• [Information provided]
========

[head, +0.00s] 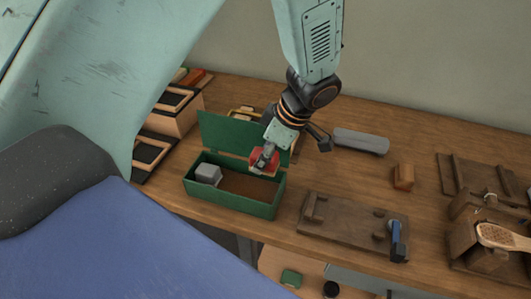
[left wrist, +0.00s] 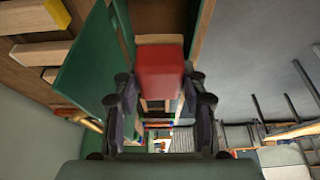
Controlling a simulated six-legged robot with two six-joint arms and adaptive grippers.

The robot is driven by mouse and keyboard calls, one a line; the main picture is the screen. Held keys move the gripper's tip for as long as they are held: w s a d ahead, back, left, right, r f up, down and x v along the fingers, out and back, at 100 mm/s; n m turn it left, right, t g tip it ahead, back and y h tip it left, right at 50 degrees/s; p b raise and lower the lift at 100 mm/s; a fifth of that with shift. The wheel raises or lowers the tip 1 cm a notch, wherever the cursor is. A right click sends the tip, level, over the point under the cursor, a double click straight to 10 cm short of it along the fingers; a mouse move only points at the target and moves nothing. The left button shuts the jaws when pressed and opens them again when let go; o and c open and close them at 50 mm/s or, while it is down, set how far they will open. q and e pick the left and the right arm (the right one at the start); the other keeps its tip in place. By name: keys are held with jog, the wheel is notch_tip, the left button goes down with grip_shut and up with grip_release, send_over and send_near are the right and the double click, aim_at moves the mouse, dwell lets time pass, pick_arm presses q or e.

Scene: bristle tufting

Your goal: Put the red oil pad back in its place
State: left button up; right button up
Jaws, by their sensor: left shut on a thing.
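The red oil pad (head: 258,167) has a red body with a pale wooden part. My left gripper (head: 266,156) comes down from the top of the head view and is shut on it, above the open green box (head: 236,205). In the left wrist view, the red pad (left wrist: 160,72) sits between the two dark fingers of the gripper (left wrist: 162,102). The box's green lid (head: 222,135) stands up at the back. A grey block (head: 208,173) lies in the left part of the box; the brown floor to its right looks bare. My right gripper is not in view.
A wooden fixture board (head: 345,222) with a blue clamp (head: 398,240) is right of the box. A grey bar (head: 361,141) and small wooden block (head: 403,176) lie behind. A brush (head: 500,237) rests on the right-hand fixture. Framed trays (head: 150,152) stand left.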

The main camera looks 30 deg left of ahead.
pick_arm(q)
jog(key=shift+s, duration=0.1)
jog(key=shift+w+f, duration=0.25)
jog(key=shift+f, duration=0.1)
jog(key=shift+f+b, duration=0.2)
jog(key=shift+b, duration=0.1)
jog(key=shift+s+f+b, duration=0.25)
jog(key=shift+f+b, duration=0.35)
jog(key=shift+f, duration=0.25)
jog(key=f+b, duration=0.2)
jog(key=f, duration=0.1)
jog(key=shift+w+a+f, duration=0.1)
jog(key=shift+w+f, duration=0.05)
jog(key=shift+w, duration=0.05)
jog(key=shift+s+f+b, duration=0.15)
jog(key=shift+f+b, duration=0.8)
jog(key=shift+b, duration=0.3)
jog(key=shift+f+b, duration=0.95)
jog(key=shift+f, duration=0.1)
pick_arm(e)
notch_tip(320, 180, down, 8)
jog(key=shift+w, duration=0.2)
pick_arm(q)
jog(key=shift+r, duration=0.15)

========

• [Brief] Copy the listing exactly. Any image in it stays out of the copy.

• [Exercise result]
[head, +0.00s] 
[left wrist, +0.00s] 
Controlling a simulated six-legged robot with two six-joint arms and adaptive grippers.

The robot is driven by mouse and keyboard calls, one a line; the main picture is the screen. Held keys move the gripper's tip for as long as they are held: w s a d ahead, back, left, right, r f up, down and x v along the fingers, out and back, at 100 mm/s; n m turn it left, right, t g tip it ahead, back and y h tip it left, right at 50 degrees/s; p b raise and lower the lift at 100 mm/s; a fifth of that with shift. The wheel raises or lowers the tip 1 cm a notch, wherever the cursor is. A right click sends the tip, level, over the point under the cursor, a double click straight to 10 cm short of it along the fingers; a mouse move only points at the target and moves nothing. The left button shuts the jaws when pressed and opens them again when let go; o and c open and close them at 50 mm/s or, while it is down, set how far they will open. q and e pick the left and the right arm (the right one at the start); the other keeps its tip in place. By name: keys are held with jog, the wheel is notch_tip, the left button goes down with grip_shut and up with grip_release, send_over and send_near are the right and the double click, aim_at moves the mouse, dwell lets time pass, pick_arm presses q or e.

Scene: bristle tufting

Your goal: Put the red oil pad back in its place
State: left button up; right button up
Jaws, by their sensor: left shut on a thing.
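The red oil pad (head: 258,167) has a red body with a pale wooden part. My left gripper (head: 266,156) comes down from the top of the head view and is shut on it, above the open green box (head: 236,205). In the left wrist view, the red pad (left wrist: 160,72) sits between the two dark fingers of the gripper (left wrist: 162,102). The box's green lid (head: 222,135) stands up at the back. A grey block (head: 208,173) lies in the left part of the box; the brown floor to its right looks bare. My right gripper is not in view.
A wooden fixture board (head: 345,222) with a blue clamp (head: 398,240) is right of the box. A grey bar (head: 361,141) and small wooden block (head: 403,176) lie behind. A brush (head: 500,237) rests on the right-hand fixture. Framed trays (head: 150,152) stand left.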

The main camera looks 30 deg left of ahead.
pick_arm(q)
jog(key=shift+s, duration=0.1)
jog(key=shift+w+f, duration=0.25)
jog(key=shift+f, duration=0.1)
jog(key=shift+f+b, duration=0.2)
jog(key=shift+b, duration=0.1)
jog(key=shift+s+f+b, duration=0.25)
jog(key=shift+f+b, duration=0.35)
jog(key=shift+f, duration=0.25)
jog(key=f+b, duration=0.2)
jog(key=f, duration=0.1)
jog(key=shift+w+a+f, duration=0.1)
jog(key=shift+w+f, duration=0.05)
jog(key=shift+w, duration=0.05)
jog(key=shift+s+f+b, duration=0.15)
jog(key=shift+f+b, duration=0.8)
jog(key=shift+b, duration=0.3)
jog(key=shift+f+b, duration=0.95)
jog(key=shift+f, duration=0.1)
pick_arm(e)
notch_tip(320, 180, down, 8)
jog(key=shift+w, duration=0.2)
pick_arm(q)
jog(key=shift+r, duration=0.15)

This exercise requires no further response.